Irish Film Institute -BLACK GOLD

BLACK GOLD

Director: MARC FRANCIS & NICK FRANCIS

U.K. • 2006 • COLOUR • DIGITAL VIDEO • 78 MIN


AS COFFEE DRINKERS KNOW, NOT ALL BEANS ARE EQUAL, BUT THE MEANING OF INEQUALITY GETS AN ENTIRELY DIFFERENT SPIN IN MARC AND NICK FRANCIS’S HANDSOME AND ASTUTE DOCUMENTARY.
The British brothers study where some of the world’s finest beans are grown and how they’re marketed, and ask why people producing such a first-class product live in near-starvation conditions. In particular, Black Gold tells of the fair-trade coffee movement, in which growers arrange to directly receive a higher percentage of sales revenues by cutting out as many middlemen as possible. As representative of the Oromo Coffee Farmers Co-op Union, which embraces 74 southern Ethiopian co-ops and more than 70,000 farmers, Tadesse Meskela travels between the grassroots and the international market buying his groups’ prized beans. He’s in the ideal position to observe the growers’ thin margin of survival and, contrapuntally, third-party brokers representing such giants as Nestle and Kraft working in tandem with the coffee commodity exchanges to maintain low prices.
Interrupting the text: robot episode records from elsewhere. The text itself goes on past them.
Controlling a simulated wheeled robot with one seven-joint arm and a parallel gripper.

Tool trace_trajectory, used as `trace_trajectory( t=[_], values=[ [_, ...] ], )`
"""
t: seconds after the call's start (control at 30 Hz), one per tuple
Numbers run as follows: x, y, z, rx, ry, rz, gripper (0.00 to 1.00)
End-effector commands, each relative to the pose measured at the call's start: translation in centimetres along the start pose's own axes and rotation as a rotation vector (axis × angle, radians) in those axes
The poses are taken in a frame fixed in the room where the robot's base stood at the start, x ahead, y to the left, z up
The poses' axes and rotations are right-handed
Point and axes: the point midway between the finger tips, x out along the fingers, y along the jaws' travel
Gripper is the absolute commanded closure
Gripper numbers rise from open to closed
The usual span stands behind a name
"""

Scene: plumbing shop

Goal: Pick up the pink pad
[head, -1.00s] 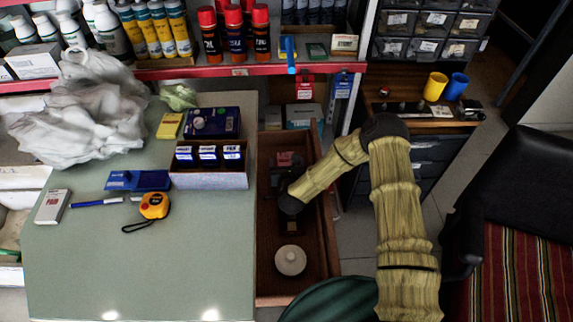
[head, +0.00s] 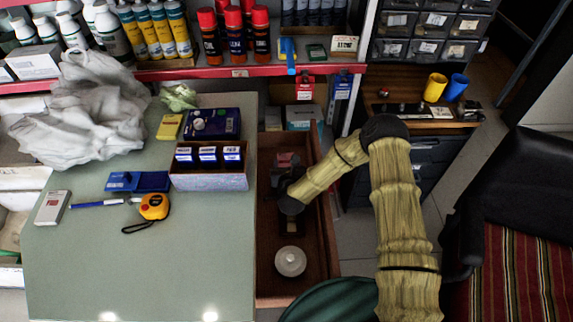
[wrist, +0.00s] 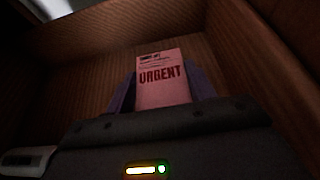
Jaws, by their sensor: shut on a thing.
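The pink pad (wrist: 163,82), printed "URGENT" in dark red, stands in front of my gripper inside a wooden drawer (wrist: 75,70) in the wrist view. My gripper (wrist: 163,90) is shut on the pad, with one dark finger along each side of it. The pad's lower end is hidden behind the gripper body. In the head view the pad (head: 286,159) shows as a small dim pink patch in the open drawer (head: 315,235), just beyond my gripper (head: 287,180). The fingers are too dark to make out there.
A round whitish object (head: 290,261) lies in the near part of the drawer. The drawer's walls rise close around my gripper. The green counter (head: 90,260) is to the left, with a box of dark blue-and-white items (head: 210,181) near its edge.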

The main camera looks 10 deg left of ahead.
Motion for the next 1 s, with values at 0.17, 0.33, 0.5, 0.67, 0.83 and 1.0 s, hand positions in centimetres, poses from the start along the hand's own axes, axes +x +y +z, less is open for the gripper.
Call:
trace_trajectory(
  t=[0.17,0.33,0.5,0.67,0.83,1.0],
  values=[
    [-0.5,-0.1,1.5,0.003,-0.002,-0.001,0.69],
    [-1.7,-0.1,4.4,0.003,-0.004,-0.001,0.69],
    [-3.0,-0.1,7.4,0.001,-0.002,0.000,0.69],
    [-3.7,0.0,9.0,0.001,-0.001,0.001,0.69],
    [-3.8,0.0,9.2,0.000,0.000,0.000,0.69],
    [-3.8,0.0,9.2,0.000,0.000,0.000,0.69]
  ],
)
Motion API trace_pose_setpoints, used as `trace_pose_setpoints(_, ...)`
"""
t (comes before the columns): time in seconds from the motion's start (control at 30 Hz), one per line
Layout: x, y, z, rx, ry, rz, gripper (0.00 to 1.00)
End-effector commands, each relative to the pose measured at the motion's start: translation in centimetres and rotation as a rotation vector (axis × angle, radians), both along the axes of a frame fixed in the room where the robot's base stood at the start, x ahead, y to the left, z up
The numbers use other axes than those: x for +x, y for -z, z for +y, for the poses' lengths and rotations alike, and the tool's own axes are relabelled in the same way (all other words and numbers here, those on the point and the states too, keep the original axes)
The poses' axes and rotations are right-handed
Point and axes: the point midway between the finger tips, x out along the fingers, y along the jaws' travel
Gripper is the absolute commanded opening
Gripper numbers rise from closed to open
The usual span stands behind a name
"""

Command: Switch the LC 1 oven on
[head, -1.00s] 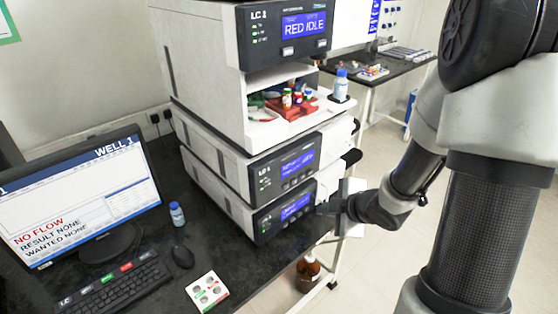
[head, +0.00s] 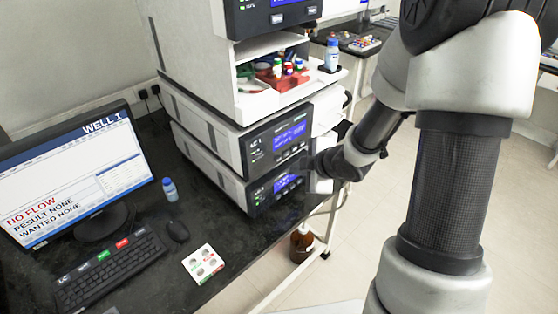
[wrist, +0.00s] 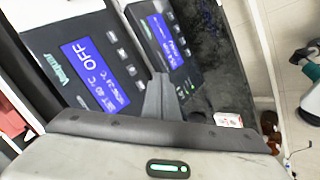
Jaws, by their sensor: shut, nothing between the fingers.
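The LC 1 oven appears to be the middle unit of the stack, its dark front panel (head: 262,150) lit. In the wrist view its blue display (wrist: 88,72) reads OFF, SET 40 °C and NOW 24 °C, with small buttons (wrist: 122,54) beside it. A second panel with a blue display (wrist: 162,40), the lower unit, stands to its right there. My gripper (wrist: 160,80) is shut and empty, its fingertips in front of the panels near the gap between them. In the head view my gripper (head: 306,165) is at their right end; contact cannot be told.
The upper unit (head: 265,12) stands above an open bay with a red rack (head: 282,80) and bottles. A monitor (head: 75,180), keyboard (head: 110,268) and mouse (head: 177,231) are on the dark bench at left. A brown bottle (head: 301,243) stands below the bench edge.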

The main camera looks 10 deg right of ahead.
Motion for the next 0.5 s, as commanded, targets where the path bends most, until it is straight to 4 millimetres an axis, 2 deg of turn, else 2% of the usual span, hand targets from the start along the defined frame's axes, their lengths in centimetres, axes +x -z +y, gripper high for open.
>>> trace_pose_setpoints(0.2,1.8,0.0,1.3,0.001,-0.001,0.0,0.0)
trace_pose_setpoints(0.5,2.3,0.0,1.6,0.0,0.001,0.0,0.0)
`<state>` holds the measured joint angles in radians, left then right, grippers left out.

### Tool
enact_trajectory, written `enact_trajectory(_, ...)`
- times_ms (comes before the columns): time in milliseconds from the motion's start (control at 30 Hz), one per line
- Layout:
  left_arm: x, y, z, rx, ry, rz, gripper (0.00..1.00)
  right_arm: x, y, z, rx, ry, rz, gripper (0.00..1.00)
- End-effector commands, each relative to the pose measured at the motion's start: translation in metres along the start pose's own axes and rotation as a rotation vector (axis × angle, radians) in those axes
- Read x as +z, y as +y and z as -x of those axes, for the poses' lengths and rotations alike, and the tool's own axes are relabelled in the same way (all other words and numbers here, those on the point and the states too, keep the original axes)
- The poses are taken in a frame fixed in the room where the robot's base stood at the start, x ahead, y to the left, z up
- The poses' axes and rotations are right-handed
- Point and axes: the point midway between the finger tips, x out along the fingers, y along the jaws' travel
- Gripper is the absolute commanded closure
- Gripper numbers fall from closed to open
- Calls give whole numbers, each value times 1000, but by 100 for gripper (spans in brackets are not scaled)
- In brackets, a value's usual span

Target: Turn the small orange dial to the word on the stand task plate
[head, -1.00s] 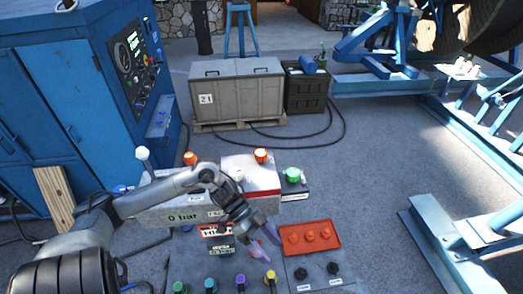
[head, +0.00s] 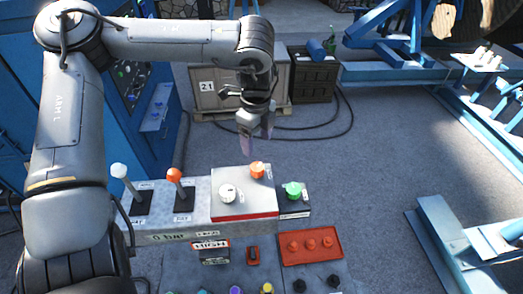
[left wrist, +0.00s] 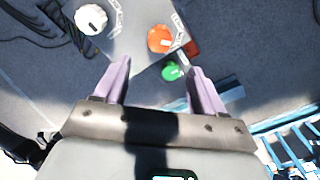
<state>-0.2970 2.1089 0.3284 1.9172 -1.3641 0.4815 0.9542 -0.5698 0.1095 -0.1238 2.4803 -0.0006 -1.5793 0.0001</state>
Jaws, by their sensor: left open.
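The small orange dial (head: 257,170) sits on top of a white box with a red lower edge (head: 245,207). In the left wrist view the orange dial (left wrist: 160,39) lies beyond and between the fingertips, with small word labels near it that I cannot read. A plate (head: 210,245) on the front panel appears to read "HIGH". My left gripper (head: 257,141) points down above and slightly behind the orange dial, apart from it. Its purple fingers stand wide apart and empty in the left wrist view (left wrist: 160,75). My right gripper is out of view.
A white dial (head: 227,193) shares the box top. A green knob (head: 293,190) stands to the right. A white-tipped lever (head: 119,171) and an orange-tipped lever (head: 174,175) rise to the left. A red tray (head: 311,246) with several red knobs lies in front.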

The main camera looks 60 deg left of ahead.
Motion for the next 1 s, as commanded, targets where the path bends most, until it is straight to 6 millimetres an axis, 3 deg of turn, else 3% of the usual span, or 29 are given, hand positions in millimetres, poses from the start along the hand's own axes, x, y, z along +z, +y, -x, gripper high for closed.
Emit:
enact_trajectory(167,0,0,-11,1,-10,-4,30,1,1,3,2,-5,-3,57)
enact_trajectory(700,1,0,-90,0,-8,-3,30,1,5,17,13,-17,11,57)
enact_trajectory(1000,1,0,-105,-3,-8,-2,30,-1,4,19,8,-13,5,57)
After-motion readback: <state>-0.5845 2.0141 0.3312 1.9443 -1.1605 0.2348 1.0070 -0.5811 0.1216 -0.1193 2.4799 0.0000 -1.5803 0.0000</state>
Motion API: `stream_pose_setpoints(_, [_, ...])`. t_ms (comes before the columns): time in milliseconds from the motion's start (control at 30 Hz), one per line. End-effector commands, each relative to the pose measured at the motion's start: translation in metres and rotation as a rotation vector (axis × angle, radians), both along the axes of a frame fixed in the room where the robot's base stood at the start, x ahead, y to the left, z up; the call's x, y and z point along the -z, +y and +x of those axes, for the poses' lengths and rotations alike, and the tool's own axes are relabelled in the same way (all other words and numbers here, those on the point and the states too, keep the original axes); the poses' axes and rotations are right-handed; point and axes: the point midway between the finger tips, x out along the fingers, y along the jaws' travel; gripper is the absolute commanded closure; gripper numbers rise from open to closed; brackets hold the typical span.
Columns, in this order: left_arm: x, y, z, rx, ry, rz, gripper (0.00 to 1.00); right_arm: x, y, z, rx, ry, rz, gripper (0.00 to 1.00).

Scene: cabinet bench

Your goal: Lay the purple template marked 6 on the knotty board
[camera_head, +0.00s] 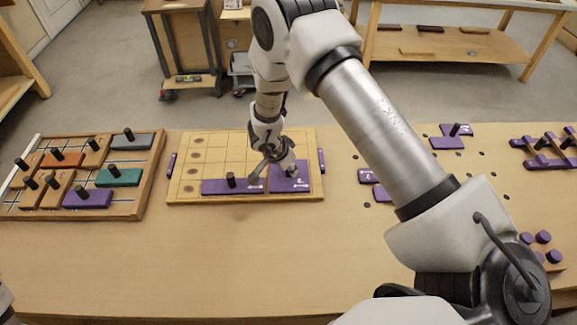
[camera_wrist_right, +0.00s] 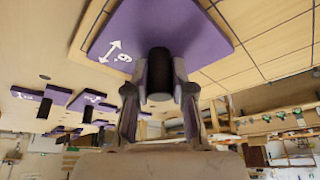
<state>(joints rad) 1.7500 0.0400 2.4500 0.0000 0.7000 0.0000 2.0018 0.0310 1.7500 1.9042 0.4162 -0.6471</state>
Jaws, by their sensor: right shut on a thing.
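The knotty board (camera_head: 215,150), pale wood with grid lines and a column of dark knots, lies at the middle of the bench. My right gripper (camera_head: 279,164) is over its right part, shut on the black knob (camera_wrist_right: 159,80) of a purple template (camera_head: 291,183). In the wrist view this purple template (camera_wrist_right: 185,32) carries a white arrow and a mark that reads as 6. It is over the board's front right corner; I cannot tell whether it touches the wood. Another purple template (camera_head: 214,187) with a black knob lies on the board just to its left.
A wooden tray (camera_head: 147,182) with orange, green, grey, purple and wooden knobbed pieces stands to the left. Other purple pieces (camera_head: 447,143) lie on the right side of the bench, partly behind my arm. Narrow purple strips flank the board. The front bench is clear.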

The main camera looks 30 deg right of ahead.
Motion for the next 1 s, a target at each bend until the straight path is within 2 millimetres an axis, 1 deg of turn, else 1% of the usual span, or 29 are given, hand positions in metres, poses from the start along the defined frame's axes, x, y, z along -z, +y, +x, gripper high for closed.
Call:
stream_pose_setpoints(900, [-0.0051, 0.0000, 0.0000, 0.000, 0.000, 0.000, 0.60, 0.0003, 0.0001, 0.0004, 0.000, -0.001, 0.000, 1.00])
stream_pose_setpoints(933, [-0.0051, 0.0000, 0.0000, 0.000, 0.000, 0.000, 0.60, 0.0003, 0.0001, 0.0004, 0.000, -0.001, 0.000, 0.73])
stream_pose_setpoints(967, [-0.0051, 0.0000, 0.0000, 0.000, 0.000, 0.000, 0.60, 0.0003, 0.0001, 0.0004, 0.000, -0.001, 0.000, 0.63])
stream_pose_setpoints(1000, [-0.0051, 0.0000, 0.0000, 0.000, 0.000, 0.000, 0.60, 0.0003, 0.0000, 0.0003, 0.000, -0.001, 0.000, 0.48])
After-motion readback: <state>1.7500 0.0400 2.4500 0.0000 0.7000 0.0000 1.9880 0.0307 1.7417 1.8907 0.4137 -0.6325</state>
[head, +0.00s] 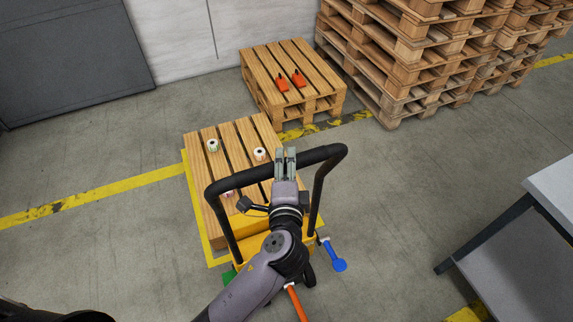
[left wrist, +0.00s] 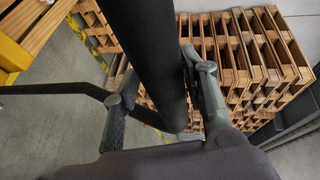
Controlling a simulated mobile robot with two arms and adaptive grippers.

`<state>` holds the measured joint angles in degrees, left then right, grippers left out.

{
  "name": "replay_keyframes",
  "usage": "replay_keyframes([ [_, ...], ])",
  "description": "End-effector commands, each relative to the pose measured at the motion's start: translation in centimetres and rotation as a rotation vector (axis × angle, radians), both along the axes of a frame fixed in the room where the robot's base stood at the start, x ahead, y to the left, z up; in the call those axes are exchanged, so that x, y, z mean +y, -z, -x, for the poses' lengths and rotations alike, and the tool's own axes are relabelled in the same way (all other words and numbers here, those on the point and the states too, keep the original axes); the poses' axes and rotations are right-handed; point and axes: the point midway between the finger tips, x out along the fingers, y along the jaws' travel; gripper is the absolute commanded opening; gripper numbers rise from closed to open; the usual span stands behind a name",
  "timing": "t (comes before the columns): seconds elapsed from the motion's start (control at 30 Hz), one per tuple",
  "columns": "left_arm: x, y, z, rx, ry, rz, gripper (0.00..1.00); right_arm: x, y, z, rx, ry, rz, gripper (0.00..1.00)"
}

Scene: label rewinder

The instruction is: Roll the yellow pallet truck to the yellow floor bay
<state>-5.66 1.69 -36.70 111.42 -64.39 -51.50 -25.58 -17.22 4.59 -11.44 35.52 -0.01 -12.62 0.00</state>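The yellow pallet truck (head: 256,250) stands at the centre of the head view, with a wooden pallet (head: 228,133) on it. Its black push handle (head: 238,180) rises towards me. My left gripper (head: 286,156) is at the right part of the handle's top bar. In the left wrist view the black bar (left wrist: 160,60) passes between the fingers of the left gripper (left wrist: 160,78). The right finger is close to the bar or touching it, and a gap shows at the left finger. A yellow edge (head: 196,216) runs along the pallet's left side; I cannot tell whether it is floor marking. My right gripper is not in view.
Another pallet (head: 262,70) with two orange items stands behind the truck. Tall pallet stacks (head: 400,60) are at the back right. A grey table (head: 555,190) is at the right edge. Yellow floor lines (head: 100,190) cross behind. Floor left of the truck is clear.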

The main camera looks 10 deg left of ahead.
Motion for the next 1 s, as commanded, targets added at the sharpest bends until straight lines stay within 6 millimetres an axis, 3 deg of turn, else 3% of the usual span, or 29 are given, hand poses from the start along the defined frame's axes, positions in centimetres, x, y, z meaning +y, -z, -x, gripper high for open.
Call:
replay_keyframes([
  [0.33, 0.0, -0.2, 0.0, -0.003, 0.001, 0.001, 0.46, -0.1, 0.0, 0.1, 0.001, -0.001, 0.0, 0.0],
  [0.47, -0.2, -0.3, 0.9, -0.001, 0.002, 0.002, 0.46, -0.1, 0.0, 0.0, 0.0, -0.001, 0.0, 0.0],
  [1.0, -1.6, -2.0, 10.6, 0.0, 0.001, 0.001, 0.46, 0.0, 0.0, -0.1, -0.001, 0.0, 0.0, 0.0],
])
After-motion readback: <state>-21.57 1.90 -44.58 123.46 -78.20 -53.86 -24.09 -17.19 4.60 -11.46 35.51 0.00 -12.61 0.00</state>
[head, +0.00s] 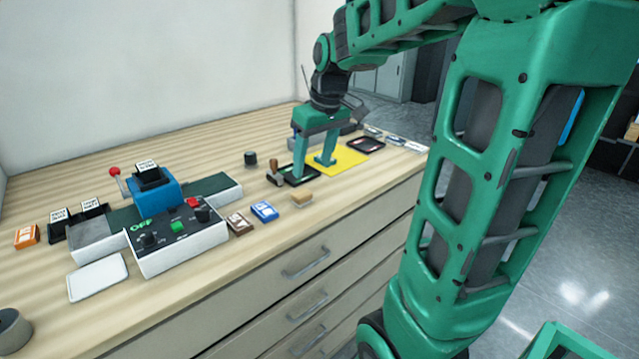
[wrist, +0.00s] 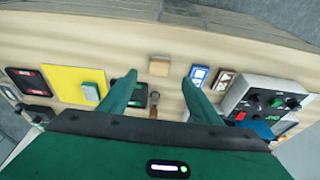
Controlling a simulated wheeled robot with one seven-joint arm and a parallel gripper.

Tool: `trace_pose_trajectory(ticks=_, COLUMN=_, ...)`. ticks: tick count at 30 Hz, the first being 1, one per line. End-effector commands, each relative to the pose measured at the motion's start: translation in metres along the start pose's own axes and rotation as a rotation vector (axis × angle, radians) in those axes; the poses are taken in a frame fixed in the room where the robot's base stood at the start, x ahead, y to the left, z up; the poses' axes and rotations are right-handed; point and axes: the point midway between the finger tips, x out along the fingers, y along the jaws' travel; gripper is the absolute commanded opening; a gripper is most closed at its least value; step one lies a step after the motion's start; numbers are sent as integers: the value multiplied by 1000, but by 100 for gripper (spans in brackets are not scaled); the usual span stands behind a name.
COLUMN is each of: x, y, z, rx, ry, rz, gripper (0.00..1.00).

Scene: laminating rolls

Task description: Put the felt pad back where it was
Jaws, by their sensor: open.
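A small tan block (head: 302,197), which looks like the felt pad, lies flat on the table near its front edge. It also shows in the wrist view (wrist: 159,65), just past and between the fingertips. I cannot confirm its material. My gripper (head: 312,171) is open and empty, pointing down above the table, over the area of a black tray (head: 288,177) and a yellow sheet (head: 350,157). In the wrist view my gripper (wrist: 157,78) has its two fingers spread wide, and the block is not between them in a grip.
A wooden-handled stamp (head: 274,173) stands left of my gripper. Blue (head: 264,211) and brown (head: 239,223) boxes lie left of the block, beside the control box (head: 180,237). Another black tray (head: 366,145) lies at the right. Bare wood surrounds the block.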

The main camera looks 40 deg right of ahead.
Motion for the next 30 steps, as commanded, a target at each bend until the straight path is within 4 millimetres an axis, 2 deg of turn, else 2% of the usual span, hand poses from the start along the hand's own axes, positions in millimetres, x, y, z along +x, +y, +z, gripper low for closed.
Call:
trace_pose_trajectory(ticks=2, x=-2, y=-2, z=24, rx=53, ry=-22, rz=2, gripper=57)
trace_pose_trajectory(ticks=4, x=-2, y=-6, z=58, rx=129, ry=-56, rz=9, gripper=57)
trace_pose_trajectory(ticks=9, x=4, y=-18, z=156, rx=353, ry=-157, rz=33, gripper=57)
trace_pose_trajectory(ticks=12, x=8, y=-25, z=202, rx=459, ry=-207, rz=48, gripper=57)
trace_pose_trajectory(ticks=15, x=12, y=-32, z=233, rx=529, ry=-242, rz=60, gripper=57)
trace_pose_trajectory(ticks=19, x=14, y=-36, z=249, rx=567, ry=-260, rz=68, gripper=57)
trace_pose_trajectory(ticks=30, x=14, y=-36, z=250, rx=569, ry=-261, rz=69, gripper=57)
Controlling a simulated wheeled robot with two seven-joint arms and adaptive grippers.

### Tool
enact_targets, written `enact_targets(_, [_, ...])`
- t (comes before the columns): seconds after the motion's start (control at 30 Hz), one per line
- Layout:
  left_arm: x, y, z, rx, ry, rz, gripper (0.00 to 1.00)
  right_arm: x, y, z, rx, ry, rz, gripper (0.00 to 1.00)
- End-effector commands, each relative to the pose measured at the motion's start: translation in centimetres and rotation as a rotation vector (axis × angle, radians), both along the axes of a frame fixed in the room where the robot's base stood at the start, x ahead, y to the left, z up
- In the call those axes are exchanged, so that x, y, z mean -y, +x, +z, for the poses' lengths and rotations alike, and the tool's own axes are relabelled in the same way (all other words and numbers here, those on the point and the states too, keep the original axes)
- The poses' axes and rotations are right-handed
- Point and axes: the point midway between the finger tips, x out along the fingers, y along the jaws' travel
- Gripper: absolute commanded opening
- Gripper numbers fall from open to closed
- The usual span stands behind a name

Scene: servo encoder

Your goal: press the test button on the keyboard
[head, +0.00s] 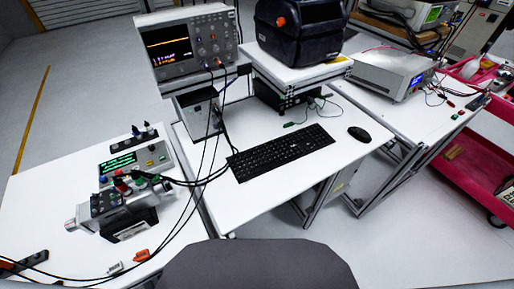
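A black computer keyboard (280,152) lies at an angle on the middle white table. I cannot make out a key marked as a test button on it. On the left table stands a grey test unit (150,158) with a lit green-text display (118,163) and several small coloured buttons and knobs. A motor-like metal part with dark connectors (108,205) sits in front of it, with cables attached. Neither of my grippers is in view.
A black mouse (359,134) lies right of the keyboard. An oscilloscope (190,45) and a dark machine (300,30) stand behind. Black cables (205,180) hang between the left and middle tables. A grey rounded shape (258,266) fills the bottom centre. A red cart (470,160) is at right.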

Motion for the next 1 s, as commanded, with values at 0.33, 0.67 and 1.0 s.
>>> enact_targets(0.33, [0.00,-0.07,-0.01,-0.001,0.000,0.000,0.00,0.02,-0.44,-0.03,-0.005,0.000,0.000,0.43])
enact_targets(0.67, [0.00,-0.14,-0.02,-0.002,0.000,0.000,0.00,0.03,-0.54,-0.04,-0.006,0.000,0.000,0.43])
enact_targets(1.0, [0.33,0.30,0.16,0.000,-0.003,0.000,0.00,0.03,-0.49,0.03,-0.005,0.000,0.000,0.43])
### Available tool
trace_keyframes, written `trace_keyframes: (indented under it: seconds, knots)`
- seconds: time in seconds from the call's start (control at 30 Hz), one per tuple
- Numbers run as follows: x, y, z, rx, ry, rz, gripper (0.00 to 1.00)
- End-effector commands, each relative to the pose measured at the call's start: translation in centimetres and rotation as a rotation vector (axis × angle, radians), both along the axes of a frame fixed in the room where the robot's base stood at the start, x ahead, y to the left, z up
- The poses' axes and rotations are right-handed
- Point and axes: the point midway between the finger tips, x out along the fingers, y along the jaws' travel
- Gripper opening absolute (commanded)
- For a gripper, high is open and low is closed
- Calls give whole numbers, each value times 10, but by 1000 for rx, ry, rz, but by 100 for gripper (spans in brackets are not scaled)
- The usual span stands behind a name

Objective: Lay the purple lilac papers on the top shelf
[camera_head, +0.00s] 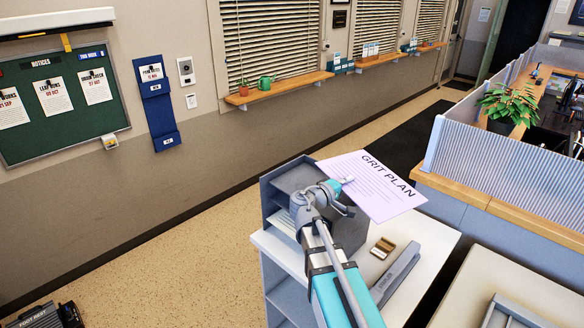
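The lilac papers (375,190), with "GRIT PLAN" printed on the top sheet, extend in the air to the right of a dark grey shelf unit (352,232). My gripper (346,182) is at their left edge and appears shut on them; the fingertips are small in this view. The unit's top shelf (295,176) shows to the left of my gripper and looks empty in its visible part. My gripper and wrist hide much of the unit's front and middle. Some white sheets (283,222) show in a lower level at its left.
The unit stands on a white-topped cabinet (425,232). A long grey stapler-like object (396,274) and a small brown-and-white item (382,248) lie there. A ribbed partition (490,155) stands to the right.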

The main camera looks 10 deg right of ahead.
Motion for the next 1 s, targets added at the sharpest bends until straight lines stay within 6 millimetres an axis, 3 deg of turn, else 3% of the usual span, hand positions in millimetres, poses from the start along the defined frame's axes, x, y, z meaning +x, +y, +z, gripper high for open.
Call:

In the background is the decade-long explosion in demand, which has turned such once-humble affairs as Starbucks into symbols of global Yank dominance. Rather than venting and indulging in easy anti-corporate potshots, this sober documentary is more interested in Meskela’s honest efforts to work every angle to get the coops the best possible return by bypassing the commodity exchanges and working closely with buyers. The Francises are aces behind the camera, displaying an elegant sense of composition that makes their subject visually ravishing. Andreas Kapsalis’s gorgeous score lends grandeur to the film’s outstanding technical and educational qualities. —Robert Koehler.